#### SUPPLIED RECORDS
((

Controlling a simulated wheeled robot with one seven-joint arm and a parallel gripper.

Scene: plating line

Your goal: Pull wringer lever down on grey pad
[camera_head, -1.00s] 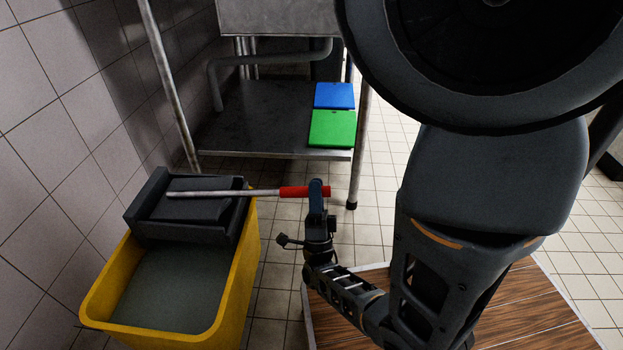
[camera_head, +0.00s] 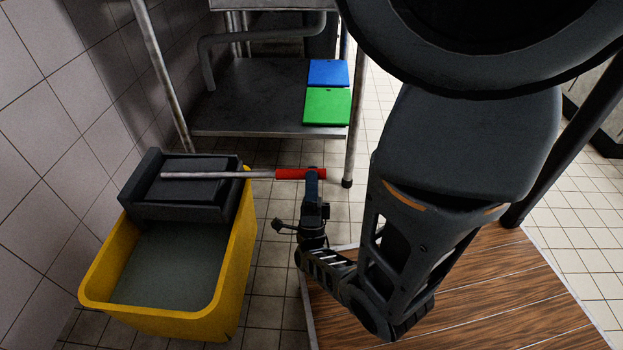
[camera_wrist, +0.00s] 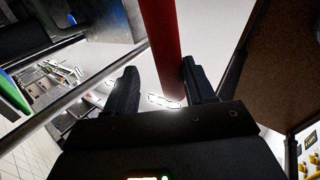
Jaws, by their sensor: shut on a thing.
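The wringer lever is a thin metal rod (camera_head: 220,175) with a red grip (camera_head: 290,174) at its right end. It lies nearly level in the head view, running across the dark grey wringer (camera_head: 180,210) on the yellow bucket. A flat dark grey pad (camera_head: 190,190) shows in the wringer below the rod; whether they touch I cannot tell. My gripper (camera_head: 313,175) is shut on the red grip near its outer end. In the wrist view the red grip (camera_wrist: 163,45) passes between the two dark fingers of my gripper (camera_wrist: 160,80).
The yellow bucket (camera_head: 234,245) holds murky water (camera_head: 168,265) and stands by the tiled wall (camera_head: 40,150). A metal table's lower shelf (camera_head: 250,95) behind it carries a blue board (camera_head: 328,73) and a green board (camera_head: 327,107). A table leg (camera_head: 352,140) stands close behind my gripper.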

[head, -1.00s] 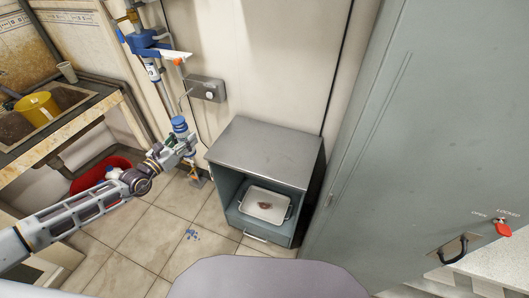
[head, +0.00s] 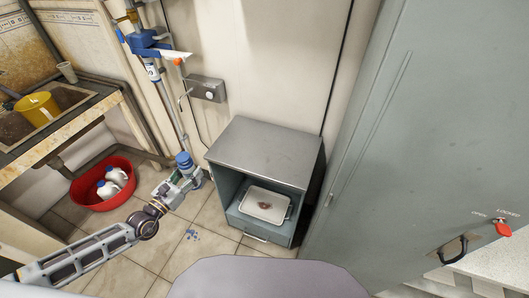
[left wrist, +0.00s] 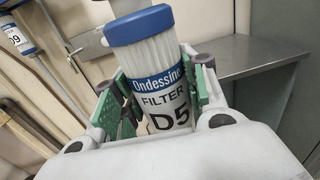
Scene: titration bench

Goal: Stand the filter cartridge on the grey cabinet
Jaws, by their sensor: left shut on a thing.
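The filter cartridge, white with blue bands and marked "FILTER D5", stands out clearly in the left wrist view (left wrist: 158,75). My left gripper (left wrist: 160,95) is shut on it, with green pads on both sides. In the head view the blue cap of the cartridge (head: 184,159) shows above my left gripper (head: 187,177), left of the cabinet's front left side. The grey cabinet (head: 265,150) has a bare flat top, which also shows at the right in the left wrist view (left wrist: 240,55). My right gripper is not in view.
The cabinet's open front holds a white tray (head: 264,211) with a small dark thing in it. A tall grey locker (head: 400,130) stands at the right. A wall pipe with a blue fitting (head: 148,42) and a grey box (head: 206,88) are behind. A red basin (head: 88,203) sits at the left.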

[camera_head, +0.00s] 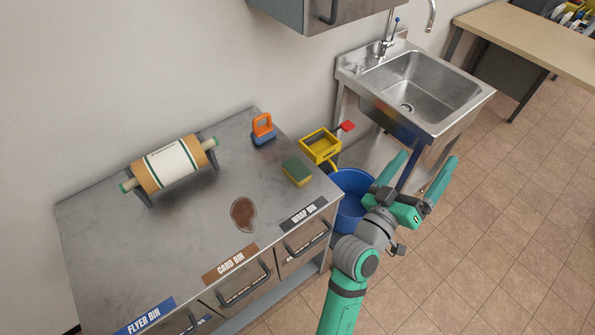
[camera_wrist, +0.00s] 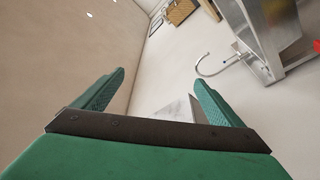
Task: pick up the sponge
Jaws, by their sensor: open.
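The sponge (camera_head: 297,173) is a small block, yellow with a green top, lying on the grey metal counter (camera_head: 185,235) near its right edge. My gripper (camera_head: 423,170) is open and empty, to the right of the counter, apart from the sponge and appearing in front of the blue bucket and the sink. In the wrist view the two green fingers of my gripper (camera_wrist: 160,92) are spread with nothing between them. The sponge does not show in the wrist view.
On the counter are an orange-handled tool (camera_head: 263,130), a paper roll on a stand (camera_head: 168,165) and a brown stain (camera_head: 243,214). A yellow tray (camera_head: 321,146) and blue bucket (camera_head: 350,190) are beside the counter. A steel sink (camera_head: 425,90) stands behind.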

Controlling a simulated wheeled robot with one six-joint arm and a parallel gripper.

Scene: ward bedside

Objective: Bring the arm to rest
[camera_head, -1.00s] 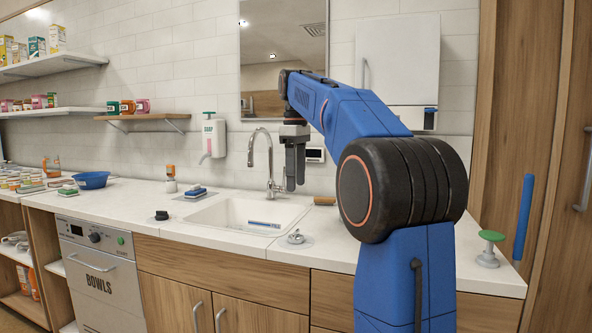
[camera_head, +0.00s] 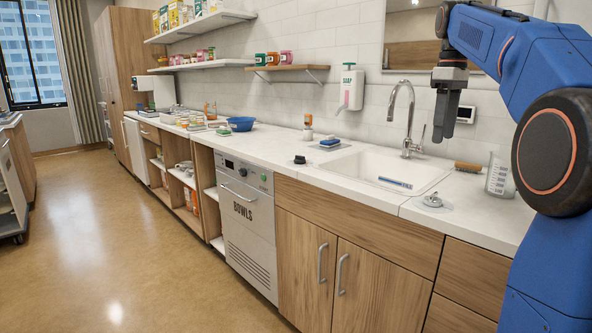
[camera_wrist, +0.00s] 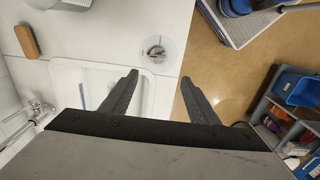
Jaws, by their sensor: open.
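My gripper (camera_head: 448,122) hangs fingers down above the counter, in front of the wall to the right of the tap. In the wrist view my gripper (camera_wrist: 160,92) shows two dark fingers spread apart, with nothing between them. Below them lie the counter's front edge, part of the sink and the floor. My blue arm is raised and bent at the right of the head view. It touches nothing that I can see.
The sink (camera_head: 420,181) and tap (camera_head: 404,120) are beside my gripper. A brown brush (camera_head: 468,167), a clear measuring jug (camera_head: 499,176) and a metal drain plug (camera_head: 432,200) are on the counter (camera_head: 470,213). Open floor (camera_head: 110,230) lies to the left.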

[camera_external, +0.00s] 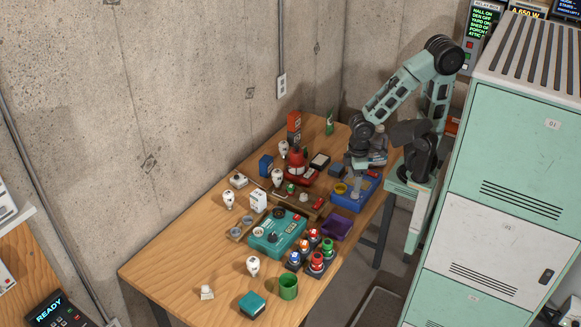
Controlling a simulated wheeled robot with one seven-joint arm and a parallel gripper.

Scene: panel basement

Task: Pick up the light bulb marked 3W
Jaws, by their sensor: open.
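Several white light bulbs with dark marks stand on the wooden table: one near the front (253,265), one at the left (229,199), one near the middle (277,177) and one farther back (284,148). The marks are too small to read, so I cannot tell which bulb is 3W. My gripper (357,192) points down over the blue tray (344,207) at the table's right side, apart from these bulbs. It is open; its fingertips are small and I see nothing held between them.
A teal box (277,236) with knobs fills the table's middle. Several coloured knobbed pieces (317,262), a purple bin (338,227) and a green cup (288,287) stand near the front right. A green locker (510,150) stands right of the table. The table's front left (170,268) is clear.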

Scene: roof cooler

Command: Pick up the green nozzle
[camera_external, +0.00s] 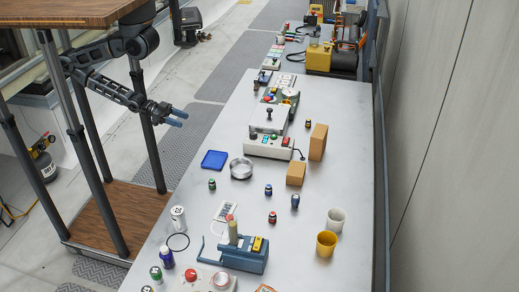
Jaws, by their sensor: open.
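A small dark item with green on it (212,184) stands on the long grey table (245,115), in front of the blue tray. It may be the green nozzle, but it is too small to tell for sure. A white and green container (156,273) stands near the table's front left edge. My gripper (179,118) has blue fingers and is open and empty. It is at the left of the table, well apart from both green items. My arm reaches in from the upper left.
A blue tray (214,159) and a round metal dish (241,168) lie near the small green item. Several similar small bottles, two brown boxes (318,142) (296,174), a yellow cup (326,243) and a blue machine (240,255) stand about. A wall (440,130) borders the right.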

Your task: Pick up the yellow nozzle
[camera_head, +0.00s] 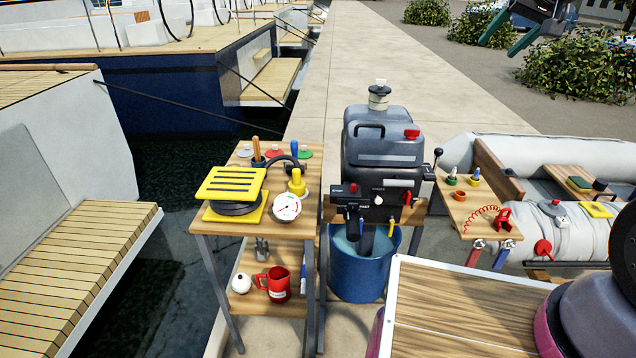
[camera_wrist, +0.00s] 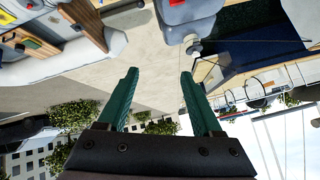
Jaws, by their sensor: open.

))

#### DIRECTIVE
Gather from the data above every line with the string "Your".

#### COMPLETE OUTPUT
Your goal: Pull wringer lever down on grey pad
Your task: Pick up the yellow nozzle

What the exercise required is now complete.